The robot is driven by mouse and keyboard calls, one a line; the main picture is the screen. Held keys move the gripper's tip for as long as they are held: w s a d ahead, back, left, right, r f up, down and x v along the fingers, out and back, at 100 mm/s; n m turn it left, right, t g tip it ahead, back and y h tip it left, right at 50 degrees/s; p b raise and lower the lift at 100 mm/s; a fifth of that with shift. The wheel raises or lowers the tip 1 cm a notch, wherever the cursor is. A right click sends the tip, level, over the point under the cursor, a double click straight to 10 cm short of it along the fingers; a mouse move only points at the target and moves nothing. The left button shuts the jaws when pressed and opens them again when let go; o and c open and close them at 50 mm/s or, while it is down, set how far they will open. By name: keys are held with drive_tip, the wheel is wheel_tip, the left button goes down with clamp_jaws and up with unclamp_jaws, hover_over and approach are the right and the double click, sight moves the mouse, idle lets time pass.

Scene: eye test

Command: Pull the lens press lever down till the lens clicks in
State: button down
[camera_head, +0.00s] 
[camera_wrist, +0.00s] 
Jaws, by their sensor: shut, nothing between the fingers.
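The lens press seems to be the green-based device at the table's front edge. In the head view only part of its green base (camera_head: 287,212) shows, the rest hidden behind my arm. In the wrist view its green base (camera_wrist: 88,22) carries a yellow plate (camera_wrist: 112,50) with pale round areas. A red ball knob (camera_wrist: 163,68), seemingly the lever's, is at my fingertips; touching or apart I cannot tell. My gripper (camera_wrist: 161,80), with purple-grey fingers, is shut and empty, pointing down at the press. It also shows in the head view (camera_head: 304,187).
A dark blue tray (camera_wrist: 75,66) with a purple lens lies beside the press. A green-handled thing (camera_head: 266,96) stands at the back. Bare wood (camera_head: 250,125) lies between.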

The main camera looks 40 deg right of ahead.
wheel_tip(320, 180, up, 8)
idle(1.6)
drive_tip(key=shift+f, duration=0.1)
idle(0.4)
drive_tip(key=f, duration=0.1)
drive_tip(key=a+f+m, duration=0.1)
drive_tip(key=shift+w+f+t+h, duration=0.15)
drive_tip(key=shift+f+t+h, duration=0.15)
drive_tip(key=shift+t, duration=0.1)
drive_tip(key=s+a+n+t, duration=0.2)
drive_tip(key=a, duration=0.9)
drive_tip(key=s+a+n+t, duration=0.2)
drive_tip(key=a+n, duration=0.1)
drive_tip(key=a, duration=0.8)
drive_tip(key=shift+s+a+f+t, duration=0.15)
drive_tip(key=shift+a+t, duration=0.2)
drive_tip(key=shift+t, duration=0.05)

EXERCISE PROMPT - Without leaving anything out, quote all the data.

RESULT OF THE EXERCISE -
The robot is driven by mouse and keyboard calls, one a line; the main picture is the screen. Held keys move the gripper's tip for as long as they are held: w s a d ahead, back, left, right, r f up, down and x v along the fingers, out and back, at 100 mm/s; n m turn it left, right, t g tip it ahead, back and y h tip it left, right at 50 degrees/s; p b raise and lower the lift at 100 mm/s; a fifth of that with shift. The wheel raises or lowers the tip 1 cm a notch, wherever the cursor is. A right click sends the tip, level, over the point under the cursor, a double click straight to 10 cm short of it along the fingers; a mouse move only points at the target and moves nothing. The left button shuts the jaws when pressed and opens them again when let go; o and c open and close them at 50 mm/s or, while it is down, set how far they will open. By name: keys are held with drive_tip, the wheel is wheel_tip, the left button goes down with clamp_jaws and up with unclamp_jaws, hover_over and approach are the right and the double click, sight moves the mouse, idle lets time pass.

Scene: eye test

Command: Pull the lens press lever down till the lens clicks in
State: button down
[camera_head, +0.00s] 
[camera_wrist, +0.00s] 
Jaws, by their sensor: shut, nothing between the fingers.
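The lens press seems to be the green-based device at the table's front edge. In the head view only part of its green base (camera_head: 287,212) shows, the rest hidden behind my arm. In the wrist view its green base (camera_wrist: 88,22) carries a yellow plate (camera_wrist: 112,50) with pale round areas. A red ball knob (camera_wrist: 163,68), seemingly the lever's, is at my fingertips; touching or apart I cannot tell. My gripper (camera_wrist: 161,80), with purple-grey fingers, is shut and empty, pointing down at the press. It also shows in the head view (camera_head: 304,187).
A dark blue tray (camera_wrist: 75,66) with a purple lens lies beside the press. A green-handled thing (camera_head: 266,96) stands at the back. Bare wood (camera_head: 250,125) lies between.

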The main camera looks 40 deg right of ahead.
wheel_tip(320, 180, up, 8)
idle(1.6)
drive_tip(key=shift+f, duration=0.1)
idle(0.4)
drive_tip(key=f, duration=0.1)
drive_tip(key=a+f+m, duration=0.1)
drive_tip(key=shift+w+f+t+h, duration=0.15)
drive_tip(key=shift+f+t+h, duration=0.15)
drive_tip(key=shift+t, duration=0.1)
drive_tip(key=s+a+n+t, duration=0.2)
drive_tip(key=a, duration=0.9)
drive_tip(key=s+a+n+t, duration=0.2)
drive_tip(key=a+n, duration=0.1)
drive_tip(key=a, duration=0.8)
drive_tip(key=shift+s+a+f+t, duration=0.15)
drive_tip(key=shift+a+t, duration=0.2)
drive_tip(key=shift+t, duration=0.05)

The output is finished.